Locality-aware dynamic VM reconfiguration on MapReduce clouds

  • Authors:
  • Jongse Park;Daewoo Lee;Bokyeong Kim;Jaehyuk Huh;Seungryoul Maeng

  • Affiliations:
  • KAIST, Daejeon, South Korea;KAIST, Daejeon, South Korea;KAIST, Daejeon, South Korea;KAIST, Daejeon, South Korea;KAIST, Daejeon, South Korea

  • Venue:
  • Proceedings of the 21st international symposium on High-Performance Parallel and Distributed Computing
  • Year:
  • 2012

Quantified Score

Hi-index 0.00

Visualization

Abstract

Cloud computing based on system virtualization, has been expanding its services to distributed data-intensive platforms such as MapReduce and Hadoop. Such a distributed platform on clouds runs in a virtual cluster consisting of a number of virtual machines. In the virtual cluster, demands on computing resources for each node may fluctuate, due to data locality and task behavior. However, current cloud services use a static cluster configuration, fixing or manually adjusting the computing capability of each virtual machine (VM). The fixed homogeneous VM configuration may not adapt to changing resource demands in individual nodes.
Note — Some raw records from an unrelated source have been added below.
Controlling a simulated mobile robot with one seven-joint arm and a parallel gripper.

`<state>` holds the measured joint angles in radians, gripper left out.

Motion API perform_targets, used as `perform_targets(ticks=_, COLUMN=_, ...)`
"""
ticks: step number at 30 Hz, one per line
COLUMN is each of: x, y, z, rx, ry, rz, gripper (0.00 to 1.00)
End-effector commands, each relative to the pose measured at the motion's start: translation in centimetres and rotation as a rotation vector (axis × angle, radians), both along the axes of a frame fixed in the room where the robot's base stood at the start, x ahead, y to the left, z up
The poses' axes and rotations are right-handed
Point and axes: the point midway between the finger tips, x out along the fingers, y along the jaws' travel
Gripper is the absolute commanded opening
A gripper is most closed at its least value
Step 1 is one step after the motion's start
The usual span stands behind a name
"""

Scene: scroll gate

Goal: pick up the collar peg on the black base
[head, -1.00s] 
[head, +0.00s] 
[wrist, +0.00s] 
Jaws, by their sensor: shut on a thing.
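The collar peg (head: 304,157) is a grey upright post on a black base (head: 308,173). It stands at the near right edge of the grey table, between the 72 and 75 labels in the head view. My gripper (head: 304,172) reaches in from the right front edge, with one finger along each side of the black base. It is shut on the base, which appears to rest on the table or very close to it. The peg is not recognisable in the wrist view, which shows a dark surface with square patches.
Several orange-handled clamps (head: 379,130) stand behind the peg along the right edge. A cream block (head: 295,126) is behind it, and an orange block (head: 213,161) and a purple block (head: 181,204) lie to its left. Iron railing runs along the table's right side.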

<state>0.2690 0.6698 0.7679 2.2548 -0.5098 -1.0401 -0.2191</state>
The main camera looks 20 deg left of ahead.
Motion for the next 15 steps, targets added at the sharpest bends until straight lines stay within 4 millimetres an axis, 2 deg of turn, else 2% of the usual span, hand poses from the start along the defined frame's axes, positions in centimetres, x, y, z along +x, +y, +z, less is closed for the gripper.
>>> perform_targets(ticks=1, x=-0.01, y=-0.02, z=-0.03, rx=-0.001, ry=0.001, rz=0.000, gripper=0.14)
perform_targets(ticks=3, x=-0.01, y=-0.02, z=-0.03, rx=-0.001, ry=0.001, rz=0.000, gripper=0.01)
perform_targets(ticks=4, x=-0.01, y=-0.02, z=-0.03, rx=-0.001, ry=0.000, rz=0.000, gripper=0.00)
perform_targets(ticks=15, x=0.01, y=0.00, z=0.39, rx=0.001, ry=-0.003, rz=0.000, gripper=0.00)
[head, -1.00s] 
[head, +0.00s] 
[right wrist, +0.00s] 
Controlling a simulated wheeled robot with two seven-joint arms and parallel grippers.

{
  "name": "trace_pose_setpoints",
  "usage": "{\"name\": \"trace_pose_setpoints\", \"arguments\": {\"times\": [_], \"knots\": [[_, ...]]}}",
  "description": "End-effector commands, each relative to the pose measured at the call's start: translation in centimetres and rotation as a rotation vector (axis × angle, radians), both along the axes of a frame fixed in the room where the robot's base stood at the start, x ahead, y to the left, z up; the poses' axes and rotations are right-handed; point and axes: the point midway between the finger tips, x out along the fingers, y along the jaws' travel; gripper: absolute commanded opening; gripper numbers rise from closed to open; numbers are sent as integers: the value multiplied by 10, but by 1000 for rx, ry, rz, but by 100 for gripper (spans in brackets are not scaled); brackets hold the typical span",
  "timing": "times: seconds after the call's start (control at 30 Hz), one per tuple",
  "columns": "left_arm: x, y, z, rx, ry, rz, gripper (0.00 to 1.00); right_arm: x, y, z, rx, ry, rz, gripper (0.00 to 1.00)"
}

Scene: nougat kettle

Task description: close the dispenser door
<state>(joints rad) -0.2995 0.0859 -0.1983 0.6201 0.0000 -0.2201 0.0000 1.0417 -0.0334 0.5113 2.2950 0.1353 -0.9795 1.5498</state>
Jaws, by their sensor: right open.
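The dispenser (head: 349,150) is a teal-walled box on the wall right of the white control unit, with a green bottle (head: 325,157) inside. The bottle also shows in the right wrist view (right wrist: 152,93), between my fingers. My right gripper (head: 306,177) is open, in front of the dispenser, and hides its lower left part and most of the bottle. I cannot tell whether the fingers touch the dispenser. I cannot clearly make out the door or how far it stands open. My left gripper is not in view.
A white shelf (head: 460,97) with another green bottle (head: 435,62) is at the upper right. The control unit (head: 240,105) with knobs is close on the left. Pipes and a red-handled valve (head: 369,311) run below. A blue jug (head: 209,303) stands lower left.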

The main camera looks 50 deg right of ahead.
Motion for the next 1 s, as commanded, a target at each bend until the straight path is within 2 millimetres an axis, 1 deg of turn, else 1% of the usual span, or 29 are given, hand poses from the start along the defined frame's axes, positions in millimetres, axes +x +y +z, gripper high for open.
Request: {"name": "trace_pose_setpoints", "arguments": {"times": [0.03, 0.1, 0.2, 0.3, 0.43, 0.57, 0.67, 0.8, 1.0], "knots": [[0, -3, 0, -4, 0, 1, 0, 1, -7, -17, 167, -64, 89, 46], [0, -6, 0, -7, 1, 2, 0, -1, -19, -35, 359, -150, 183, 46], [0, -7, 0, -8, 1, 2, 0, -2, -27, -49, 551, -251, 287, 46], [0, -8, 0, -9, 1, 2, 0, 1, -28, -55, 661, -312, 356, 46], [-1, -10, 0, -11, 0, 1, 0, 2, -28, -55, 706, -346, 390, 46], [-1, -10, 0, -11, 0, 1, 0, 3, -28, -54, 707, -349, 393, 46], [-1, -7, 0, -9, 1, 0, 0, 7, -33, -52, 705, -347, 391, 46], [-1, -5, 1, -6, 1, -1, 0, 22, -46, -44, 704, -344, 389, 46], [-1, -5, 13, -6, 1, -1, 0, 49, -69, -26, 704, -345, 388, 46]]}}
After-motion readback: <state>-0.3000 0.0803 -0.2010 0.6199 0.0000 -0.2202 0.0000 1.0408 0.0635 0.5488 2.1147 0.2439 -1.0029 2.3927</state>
In this paper, we propose a dynamic VM reconfiguration technique for data-intensive computing on clouds, called Dynamic Resource Reconfiguration (DRR). DRR can adjust the computing capability of individual VMs to maximize the utilization of resources. Among several factors causing resource imbalance in the Hadoop platforms, this paper focuses on data locality. Although assigning tasks on the nodes containing their input data can improve the overall performance of a job significantly, the fixed computing capability of each node may not allow such locality-aware scheduling. DRR dynamically increases or decreases the computing capability of each node to enhance locality-aware task scheduling. We evaluate the potential performance improvement of DRR on a 100-node cluster, and its detailed behavior on a small scale cluster with constrained network bandwidth. On the 100-node cluster, DRR can improve the throughput of Hadoop jobs by 15% on average, and 41% on the private cluster with the constrained network connection.